Economics has two branches
1.
Micro economics
2.
Macro economics
Micro economics
Definition
The word micro and macro was first
time use by ranger Frisch.
The word micro means very small or
little part of economics.
Define by
different economist
“Micro economics deal with the
division of total output among the firms” (ackley)
“Micro economics is the study of
actions of individuals” (boulding)
“Micro economics is infact a macroscopic
study of the economy” (Maurice obb)
Precise definition is study of the trees not the forest. For example
individual demand and supply not whole economy’s demand and supply.
Main issues or scope of micro economics
Price theory
Price theory determines the demand
and supply and equilibrium of demand and supply. With the help of price
mechanism, all these are under capitalism is performed. The goal of producer
and consumer is profit maximization and utility maximization.
Theory of
consumer behavior
In theory of consumer behavior, we
study:
1.
Cardinal
approach (utility approach) presented by Marshal
2.
Ordinal
approach (indifference curve) presented by j.r hicks
Production
There are four factor of production:
1.
Land
2.
Labour
3.
Capital
4.
Organization
(entrepreneur)
In
this part, we study the least cost combination and best factor of production.
Theory
of firm behavior
Same
as a consumer, the firm also desires to achieve the equilibrium; this is connected
with the cost minimization (TC) and revenue Maximization (TR).
These
two situations are also identified as firm optimal factor of combination.
There
are two approaches:
Classical
approach= classical marginal productivity theory
Neoclassical
approach= isoquants theory and isocost theory (The meaning of iso is
equal)
Theory
of cost and revenues
We study
different types of cost of production in micro economics with short run and
long run point of view. Moreover, microeconomics also studies different types
of revenues.
Theory
of market structure and behavior
As we know different types of market, namely:
1.
Perfect
combination
2.
Monopoly
3.
Oligoply
4.
Dupoly
5.
Monopolistic
combination
As regards to these conditions, how
firm make decision is analyzed here.
Theory of
national income distribution
The national income of a country is
the outcome of combine effort of factor of production.
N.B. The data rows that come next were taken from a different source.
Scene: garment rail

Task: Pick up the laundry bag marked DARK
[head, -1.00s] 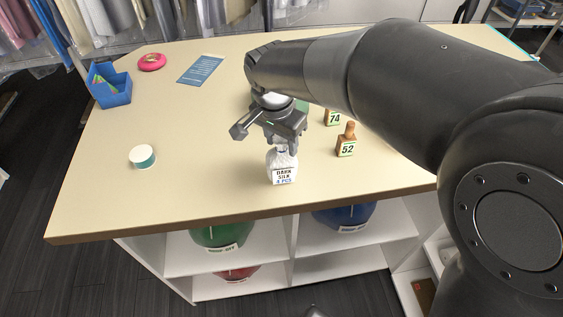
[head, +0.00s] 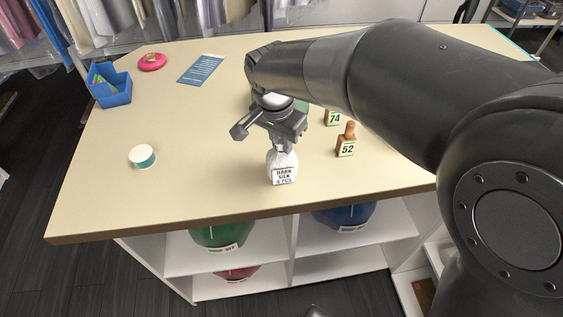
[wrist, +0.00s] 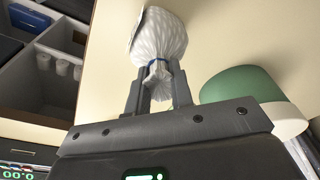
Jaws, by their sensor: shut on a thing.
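The small white laundry bag (head: 283,166) carries a label reading DARK SILK 4 PCS and stands near the front edge of the cream table (head: 210,190). My gripper (head: 278,142) is above it, pointing down. In the wrist view, the bag (wrist: 160,40) has a blue tie at its neck, and the fingers of my gripper (wrist: 158,90) are shut on the gathered neck. I cannot tell whether the bag's bottom touches the table.
Two wooden tags, 74 (head: 332,117) and 52 (head: 347,142), stand right of the bag. A green-and-white object (wrist: 245,95) is close beside my gripper. A tape roll (head: 142,157), blue box (head: 109,86), blue card (head: 201,70) and pink disc (head: 152,62) are left.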

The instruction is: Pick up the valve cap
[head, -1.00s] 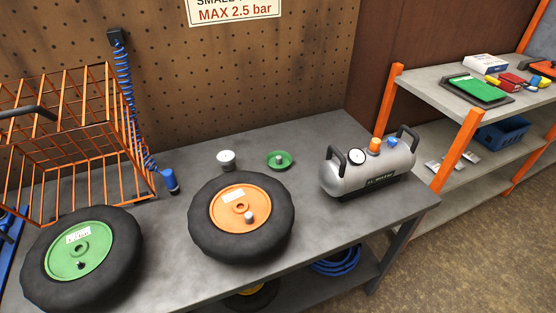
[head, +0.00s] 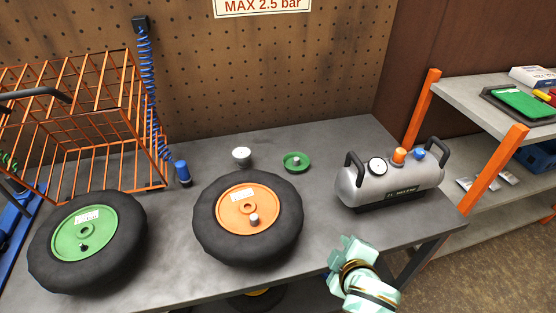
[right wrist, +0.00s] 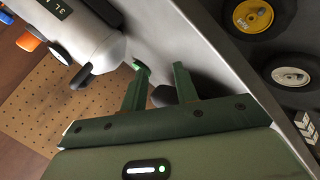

National income has to
be distributed amongst these factors and for this purpose here are two theories.
First one is classical theory and second one is neoclassical theory.
Income of these factors as:
Land= rent
Labour= wages
Capital= interest
Organization= profit
Importance of Micro Economics
Micro economics is a significant
method of economic investigation. Micro economics has both practical and theoretical
significance.
To understand how’s
the economy work
Micro economics play a significant part to understanding the functioning
of a free enterprise economy. In this economy, there is no agency to coordinate
and plan the functioning of the economic system. These decisions are like how
to produce, what to produce and for whom to produce, how to distribute and what
to consume are taken by the consumers and producers without any external force.
So
the micro economics helps us to understand the working efficiency of the
economy.
Economic policies formulation
With the help of micro economics,
the state formulate correct price polices and estimate them in suitable
perspective. The analytical tools for evaluating the economic policies of the
government are provided by micro economics. Market mechanism or price is the instrument
which helps us in this respect.
Efficient use
of Resources
Resources has employed efficiently with the help of micro
economics. The modern governments faced the problem of efficient allocation of
the resources among competing ends. Thus, micro economics helps in using of
efficient resources and growth achievement with stability.
Guidance provide for business executive
Guidance provides for business executive by micro economics, in the
attainment of maximum level of productivity through employing the given
resources. A business executive is able to identify the consumer demand and determine
the costs of product with the study of micro economics.
Problems of Taxation
The problem of taxation is also studying with the help of micro
economics. Welfare implication of a tax is explained by micro economics. It is
also studies the distribution of incidence of a product between seller and
consumer.
Useful in international trade
Micro economics study is very helpful in the field of international
trade. Micro economics is used to explain the gains from international trade,
balance of payment dis-equilibrium and the foreign exchange rate determination.
The basis for forecasting:
Basis for forecasting in future is provides by micro economic. It does
not mean that it will allow us to predict the future. Rather it will allow the
possessor to make conditional forecasting.
Uses of model and its construction
The study of micro economics enables us to construct and uses
simple models for the understanding of actul economic phenomena. As regard to
see how prices are established and how resources are allocated to different
uses.
Limitations of Micro Economics
Micro economics study is not free
from certain restrictions, regardless of its uses.
Unrealistic method
of economic study
The study
of micro economics is an unrealistic method of economic analysis. The reason is
based on unrealistic assumption of full employment.
Assumption of
laissez-fair
The micro economic analyses based on
the assumption of unrealistic laissez-fair. This assumption had ended at the
time of great depression of the 1930’s.
Study of parts
Micro economics neglects the study
of whole economy; it is just concerned with the study of parts.
Misleading in analysis
The study of micro economics is not just sufficient but also
misleading in analyzing a number of economic problems.